§ Directions: Lines that include the word "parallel" are the ones to copy.

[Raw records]
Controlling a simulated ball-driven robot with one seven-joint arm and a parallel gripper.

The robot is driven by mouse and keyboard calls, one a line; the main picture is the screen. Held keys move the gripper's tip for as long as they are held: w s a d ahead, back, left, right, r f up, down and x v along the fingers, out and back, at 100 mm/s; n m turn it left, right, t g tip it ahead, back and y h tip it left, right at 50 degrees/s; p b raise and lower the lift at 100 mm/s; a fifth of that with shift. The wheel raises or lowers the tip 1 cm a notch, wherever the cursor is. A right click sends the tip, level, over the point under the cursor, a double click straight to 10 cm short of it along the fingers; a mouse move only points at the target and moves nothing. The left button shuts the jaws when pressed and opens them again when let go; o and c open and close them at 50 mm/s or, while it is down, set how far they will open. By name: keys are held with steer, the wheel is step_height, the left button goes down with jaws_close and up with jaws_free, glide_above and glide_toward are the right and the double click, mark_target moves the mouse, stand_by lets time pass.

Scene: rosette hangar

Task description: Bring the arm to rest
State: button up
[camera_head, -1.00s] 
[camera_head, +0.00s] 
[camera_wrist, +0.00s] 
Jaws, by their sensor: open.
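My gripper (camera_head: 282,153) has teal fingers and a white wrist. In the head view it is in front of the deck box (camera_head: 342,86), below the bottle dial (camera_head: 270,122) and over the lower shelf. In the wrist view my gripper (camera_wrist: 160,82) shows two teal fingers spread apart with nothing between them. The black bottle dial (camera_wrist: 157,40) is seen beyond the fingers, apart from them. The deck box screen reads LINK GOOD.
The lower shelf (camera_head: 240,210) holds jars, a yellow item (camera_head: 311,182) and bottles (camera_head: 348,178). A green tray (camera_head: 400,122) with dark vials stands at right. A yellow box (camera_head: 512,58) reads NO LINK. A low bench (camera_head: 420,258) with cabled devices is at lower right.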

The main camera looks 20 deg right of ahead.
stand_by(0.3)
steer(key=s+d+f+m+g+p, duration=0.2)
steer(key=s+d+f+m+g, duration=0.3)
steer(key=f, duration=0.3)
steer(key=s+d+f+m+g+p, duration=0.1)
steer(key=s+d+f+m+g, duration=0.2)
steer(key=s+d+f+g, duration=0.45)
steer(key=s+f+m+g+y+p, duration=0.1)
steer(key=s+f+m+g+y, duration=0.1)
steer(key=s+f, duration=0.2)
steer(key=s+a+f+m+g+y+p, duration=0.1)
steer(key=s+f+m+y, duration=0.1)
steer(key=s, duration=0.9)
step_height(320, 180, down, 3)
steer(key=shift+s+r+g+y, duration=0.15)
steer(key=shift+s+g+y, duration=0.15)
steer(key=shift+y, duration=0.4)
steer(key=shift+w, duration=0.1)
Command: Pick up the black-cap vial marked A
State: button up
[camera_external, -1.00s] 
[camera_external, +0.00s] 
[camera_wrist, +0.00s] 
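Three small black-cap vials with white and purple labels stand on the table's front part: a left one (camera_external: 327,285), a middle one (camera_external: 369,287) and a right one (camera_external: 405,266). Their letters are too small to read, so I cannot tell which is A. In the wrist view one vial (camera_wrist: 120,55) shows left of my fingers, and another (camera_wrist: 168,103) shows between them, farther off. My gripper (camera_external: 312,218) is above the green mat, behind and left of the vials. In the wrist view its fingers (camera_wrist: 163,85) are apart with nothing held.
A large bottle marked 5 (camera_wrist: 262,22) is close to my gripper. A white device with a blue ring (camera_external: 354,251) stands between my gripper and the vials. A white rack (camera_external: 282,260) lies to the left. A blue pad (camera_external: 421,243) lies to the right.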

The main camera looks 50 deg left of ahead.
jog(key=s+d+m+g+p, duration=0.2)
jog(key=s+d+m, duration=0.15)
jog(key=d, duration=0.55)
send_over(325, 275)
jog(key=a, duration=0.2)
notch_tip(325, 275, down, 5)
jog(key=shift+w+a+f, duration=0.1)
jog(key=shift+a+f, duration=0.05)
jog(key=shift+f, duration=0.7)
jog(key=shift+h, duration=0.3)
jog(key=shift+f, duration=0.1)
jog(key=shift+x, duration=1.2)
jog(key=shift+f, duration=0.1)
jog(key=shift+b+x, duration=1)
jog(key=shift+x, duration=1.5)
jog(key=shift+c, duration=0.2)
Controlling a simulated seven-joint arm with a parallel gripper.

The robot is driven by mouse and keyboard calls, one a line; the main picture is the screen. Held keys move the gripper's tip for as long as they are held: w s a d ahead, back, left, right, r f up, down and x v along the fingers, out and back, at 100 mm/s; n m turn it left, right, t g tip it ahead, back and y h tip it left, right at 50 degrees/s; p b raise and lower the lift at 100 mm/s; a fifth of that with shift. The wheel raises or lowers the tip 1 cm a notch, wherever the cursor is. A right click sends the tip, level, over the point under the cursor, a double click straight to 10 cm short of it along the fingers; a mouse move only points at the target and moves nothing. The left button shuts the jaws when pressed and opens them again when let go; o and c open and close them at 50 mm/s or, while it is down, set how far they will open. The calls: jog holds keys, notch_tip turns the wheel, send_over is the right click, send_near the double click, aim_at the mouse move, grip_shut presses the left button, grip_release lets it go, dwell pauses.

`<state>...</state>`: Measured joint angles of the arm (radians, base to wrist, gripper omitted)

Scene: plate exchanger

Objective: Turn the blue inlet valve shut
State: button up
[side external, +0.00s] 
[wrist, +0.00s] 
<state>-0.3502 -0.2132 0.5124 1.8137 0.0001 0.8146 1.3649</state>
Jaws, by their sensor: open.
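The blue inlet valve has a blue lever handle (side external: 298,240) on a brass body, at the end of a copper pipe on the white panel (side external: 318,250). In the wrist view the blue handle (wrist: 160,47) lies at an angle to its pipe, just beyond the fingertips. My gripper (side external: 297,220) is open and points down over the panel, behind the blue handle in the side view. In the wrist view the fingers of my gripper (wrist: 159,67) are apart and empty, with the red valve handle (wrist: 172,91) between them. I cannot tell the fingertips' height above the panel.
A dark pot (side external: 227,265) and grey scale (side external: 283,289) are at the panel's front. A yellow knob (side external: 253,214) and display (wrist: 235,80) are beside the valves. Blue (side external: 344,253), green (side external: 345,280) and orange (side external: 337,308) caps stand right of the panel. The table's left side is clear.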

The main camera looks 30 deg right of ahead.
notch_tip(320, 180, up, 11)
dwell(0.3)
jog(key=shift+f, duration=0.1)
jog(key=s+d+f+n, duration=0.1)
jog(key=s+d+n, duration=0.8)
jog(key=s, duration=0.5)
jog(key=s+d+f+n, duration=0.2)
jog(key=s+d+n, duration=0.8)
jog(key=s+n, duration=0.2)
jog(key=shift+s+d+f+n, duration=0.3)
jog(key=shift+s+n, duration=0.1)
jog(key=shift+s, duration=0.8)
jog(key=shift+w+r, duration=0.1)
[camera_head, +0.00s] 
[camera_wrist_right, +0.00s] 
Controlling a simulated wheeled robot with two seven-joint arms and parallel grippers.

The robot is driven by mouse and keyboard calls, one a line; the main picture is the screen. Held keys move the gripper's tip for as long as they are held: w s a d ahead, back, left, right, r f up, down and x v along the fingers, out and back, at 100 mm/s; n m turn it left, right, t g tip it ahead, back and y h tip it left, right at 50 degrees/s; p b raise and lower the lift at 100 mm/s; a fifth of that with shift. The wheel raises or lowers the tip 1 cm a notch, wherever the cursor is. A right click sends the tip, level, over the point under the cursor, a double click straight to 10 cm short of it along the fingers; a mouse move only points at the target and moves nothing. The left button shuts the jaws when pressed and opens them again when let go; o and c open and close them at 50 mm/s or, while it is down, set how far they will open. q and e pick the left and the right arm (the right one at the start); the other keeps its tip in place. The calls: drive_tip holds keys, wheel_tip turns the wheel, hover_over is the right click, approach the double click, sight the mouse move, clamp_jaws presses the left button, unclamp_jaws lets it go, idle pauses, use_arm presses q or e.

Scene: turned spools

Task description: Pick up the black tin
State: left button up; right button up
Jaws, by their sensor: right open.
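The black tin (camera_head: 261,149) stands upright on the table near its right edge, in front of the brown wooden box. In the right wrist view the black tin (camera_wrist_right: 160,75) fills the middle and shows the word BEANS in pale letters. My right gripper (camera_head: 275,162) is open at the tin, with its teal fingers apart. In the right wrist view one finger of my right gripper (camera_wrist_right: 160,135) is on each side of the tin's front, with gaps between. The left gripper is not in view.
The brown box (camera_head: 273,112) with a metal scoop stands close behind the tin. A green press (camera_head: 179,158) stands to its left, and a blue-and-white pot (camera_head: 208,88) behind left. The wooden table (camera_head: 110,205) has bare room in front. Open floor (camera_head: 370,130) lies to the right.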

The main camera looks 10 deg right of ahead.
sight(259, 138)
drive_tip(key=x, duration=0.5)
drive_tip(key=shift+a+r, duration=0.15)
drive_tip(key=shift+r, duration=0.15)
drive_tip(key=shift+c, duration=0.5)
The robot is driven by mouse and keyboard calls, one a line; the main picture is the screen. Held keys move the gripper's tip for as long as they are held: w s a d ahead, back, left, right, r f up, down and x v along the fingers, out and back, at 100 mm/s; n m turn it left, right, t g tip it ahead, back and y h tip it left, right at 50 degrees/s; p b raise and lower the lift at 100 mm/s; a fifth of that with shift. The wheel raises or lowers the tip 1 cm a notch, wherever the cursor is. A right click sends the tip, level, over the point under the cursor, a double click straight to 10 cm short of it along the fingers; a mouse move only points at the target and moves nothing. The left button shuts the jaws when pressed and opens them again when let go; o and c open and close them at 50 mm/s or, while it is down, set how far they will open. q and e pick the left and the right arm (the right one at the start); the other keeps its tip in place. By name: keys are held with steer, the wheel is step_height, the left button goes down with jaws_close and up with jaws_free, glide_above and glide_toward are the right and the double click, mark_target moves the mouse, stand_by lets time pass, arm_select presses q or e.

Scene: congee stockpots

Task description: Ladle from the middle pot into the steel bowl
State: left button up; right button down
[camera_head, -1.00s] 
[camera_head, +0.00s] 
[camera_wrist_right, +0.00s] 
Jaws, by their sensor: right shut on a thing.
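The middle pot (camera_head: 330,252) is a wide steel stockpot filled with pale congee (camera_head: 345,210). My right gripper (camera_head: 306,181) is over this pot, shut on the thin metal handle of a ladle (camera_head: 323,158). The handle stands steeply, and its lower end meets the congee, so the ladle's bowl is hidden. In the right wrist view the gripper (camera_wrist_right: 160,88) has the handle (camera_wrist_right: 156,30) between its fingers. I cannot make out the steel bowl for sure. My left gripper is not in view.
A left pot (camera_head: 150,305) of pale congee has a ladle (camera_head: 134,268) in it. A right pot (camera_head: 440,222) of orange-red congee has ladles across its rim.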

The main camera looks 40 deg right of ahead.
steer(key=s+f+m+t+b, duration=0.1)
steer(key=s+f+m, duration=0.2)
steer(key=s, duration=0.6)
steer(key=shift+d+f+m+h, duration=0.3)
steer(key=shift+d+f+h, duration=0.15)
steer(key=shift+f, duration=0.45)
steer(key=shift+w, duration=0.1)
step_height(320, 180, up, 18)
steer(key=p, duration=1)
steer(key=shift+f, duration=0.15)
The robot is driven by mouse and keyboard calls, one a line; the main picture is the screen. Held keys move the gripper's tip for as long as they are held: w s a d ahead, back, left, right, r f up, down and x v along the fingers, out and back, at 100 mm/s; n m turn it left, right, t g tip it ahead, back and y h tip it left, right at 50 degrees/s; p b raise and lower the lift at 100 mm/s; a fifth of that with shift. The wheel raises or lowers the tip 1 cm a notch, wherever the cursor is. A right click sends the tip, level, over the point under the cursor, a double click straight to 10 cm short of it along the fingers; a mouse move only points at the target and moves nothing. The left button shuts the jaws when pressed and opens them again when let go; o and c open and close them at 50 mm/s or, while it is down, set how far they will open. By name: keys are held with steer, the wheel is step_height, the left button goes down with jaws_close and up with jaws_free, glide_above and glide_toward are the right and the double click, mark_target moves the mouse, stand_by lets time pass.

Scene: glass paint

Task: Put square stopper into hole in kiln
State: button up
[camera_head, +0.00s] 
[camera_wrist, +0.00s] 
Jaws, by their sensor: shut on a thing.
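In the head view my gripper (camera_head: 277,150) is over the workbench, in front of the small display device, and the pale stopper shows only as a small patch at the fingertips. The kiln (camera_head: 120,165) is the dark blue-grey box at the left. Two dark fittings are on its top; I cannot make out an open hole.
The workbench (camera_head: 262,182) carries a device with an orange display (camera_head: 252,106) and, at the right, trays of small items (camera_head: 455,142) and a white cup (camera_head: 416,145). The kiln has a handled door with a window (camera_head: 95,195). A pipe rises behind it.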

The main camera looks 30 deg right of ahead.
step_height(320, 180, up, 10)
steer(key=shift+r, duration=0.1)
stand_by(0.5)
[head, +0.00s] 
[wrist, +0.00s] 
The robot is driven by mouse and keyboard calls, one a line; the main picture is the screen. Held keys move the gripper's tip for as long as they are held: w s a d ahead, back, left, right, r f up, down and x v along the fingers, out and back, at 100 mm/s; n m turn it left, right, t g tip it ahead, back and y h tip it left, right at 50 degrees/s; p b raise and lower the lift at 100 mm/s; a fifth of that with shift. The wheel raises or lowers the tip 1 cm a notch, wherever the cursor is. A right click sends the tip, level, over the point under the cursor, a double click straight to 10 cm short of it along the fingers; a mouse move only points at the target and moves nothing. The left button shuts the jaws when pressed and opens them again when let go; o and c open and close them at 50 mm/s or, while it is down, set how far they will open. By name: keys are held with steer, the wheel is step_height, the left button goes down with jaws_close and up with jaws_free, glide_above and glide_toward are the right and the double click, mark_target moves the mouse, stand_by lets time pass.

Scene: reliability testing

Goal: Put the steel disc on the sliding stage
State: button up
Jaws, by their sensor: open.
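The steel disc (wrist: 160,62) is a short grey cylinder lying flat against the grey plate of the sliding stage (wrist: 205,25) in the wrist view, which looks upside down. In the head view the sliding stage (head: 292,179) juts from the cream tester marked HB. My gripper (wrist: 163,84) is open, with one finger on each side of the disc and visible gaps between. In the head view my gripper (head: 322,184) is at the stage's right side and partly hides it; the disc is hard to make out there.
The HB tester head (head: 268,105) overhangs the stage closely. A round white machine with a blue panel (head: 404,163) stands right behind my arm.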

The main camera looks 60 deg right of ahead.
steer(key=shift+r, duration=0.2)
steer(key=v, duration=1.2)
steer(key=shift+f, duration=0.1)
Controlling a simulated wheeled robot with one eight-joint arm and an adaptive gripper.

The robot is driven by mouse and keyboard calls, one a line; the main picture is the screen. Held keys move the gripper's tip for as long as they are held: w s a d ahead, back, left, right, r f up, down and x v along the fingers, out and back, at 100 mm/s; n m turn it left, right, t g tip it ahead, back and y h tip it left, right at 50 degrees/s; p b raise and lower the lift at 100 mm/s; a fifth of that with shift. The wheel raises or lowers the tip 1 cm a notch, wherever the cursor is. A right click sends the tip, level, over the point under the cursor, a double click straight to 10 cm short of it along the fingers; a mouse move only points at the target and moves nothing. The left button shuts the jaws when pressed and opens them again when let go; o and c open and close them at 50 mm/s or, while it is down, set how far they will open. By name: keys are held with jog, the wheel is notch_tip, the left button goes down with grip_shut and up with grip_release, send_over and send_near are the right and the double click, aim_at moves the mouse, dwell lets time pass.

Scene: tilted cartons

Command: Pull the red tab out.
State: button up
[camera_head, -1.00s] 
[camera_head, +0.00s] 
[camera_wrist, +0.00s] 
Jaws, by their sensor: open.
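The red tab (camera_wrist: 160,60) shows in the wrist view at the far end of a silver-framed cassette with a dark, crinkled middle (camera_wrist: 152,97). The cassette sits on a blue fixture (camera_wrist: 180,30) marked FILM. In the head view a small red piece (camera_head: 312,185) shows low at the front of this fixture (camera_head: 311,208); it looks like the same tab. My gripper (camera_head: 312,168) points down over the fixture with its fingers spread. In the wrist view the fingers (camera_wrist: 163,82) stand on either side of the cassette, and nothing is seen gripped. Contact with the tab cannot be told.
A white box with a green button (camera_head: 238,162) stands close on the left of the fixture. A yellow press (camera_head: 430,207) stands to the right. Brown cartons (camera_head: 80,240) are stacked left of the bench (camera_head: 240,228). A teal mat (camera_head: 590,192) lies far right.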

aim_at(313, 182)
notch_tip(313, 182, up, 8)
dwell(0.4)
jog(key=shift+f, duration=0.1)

§ Answer to this problem:
Controlling a simulated ball-driven robot with one seven-joint arm and a parallel gripper.
Controlling a simulated seven-joint arm with a parallel gripper.
Controlling a simulated wheeled robot with two seven-joint arms and parallel grippers.

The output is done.